Also hand and finger mobility of oviraptorids would be
interesting. I wonder if hand was mobile and grasping,
or like Archeopteryx, a kind of proto-wing with only
claws free, useless for anything but display.
Hopson (2001) showed that the phalangeal proportions of the manus of
_Oviraptor_ were similar to the feet of predatory birds.

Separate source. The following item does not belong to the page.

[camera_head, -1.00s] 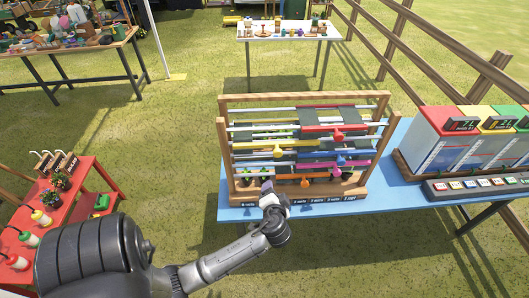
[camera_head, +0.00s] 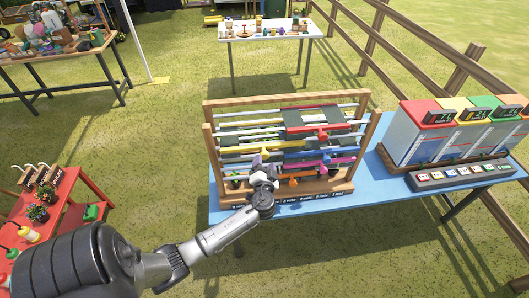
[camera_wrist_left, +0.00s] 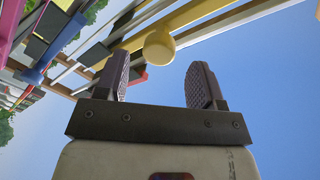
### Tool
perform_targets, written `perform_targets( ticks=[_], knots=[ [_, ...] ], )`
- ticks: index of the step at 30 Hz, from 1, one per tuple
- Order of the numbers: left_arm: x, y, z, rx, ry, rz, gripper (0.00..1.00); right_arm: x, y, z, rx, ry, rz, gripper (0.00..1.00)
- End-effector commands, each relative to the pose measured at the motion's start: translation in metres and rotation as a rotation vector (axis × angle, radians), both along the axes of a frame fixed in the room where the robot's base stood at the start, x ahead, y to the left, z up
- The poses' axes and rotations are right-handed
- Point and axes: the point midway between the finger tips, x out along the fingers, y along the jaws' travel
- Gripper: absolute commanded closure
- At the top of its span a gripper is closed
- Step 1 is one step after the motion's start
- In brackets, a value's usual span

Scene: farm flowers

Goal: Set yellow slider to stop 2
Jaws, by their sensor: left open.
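The yellow slider (camera_head: 265,152) is on a rod of the wooden rack, left of the rack's middle. Its round yellow knob (camera_wrist_left: 158,46) shows in the left wrist view, just beyond and between the fingertips. My left gripper (camera_head: 259,163) is in front of the rack, right below the yellow knob, and partly covers the lower rods. In the left wrist view the left gripper (camera_wrist_left: 158,78) is open, with two ridged purple-grey fingers apart and nothing between them. I cannot tell from the head view how far the fingertips are from the knob. My right gripper is not in view.
The wooden rack (camera_head: 212,175) stands on a blue table (camera_head: 385,183). It also holds red (camera_head: 322,134), blue (camera_head: 328,159) and orange (camera_head: 293,181) sliders. A button panel (camera_head: 450,176) is to the right. A red bench (camera_head: 62,194) stands at left, with grass between.

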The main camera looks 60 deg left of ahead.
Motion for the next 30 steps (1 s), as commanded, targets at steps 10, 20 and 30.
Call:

Maniraptorans appear to have lost a great deal of the mobility within the
manus. Gishlick (2001) noted that _Deinonychus_ was incapable of one-handed
prehension, and Senter and Parrish (2005) came to the same conclusion for
_Chirostenotes_. Oviraptorids were probably the same - especially given
that in at least one oviraptorid (_Heyuannia_) the manus shows some
carpometacarpal fusion. So, maniraptorans could only grasp objects using
both hands, like pincers. This is OK if the maniraptoran is grasping large
prey, but extremely unhelpful if the maniraptoran wants to grab small
objects.
The presence of wings (or proto-wings) in _Caudipteryx_ and
_Protarchaeopteryx_ (basal oviraptorosaurs), _Jinfengopteryx_ (a
troodontid?), and microraptorans, as well as birds, suggests that this
character is primitive for the Maniraptora - at least using the principal of
phylogenetic bracketing. So oviraptorids (and velociraptorines) either
retained wings or proto-wings, or secondarily lost them.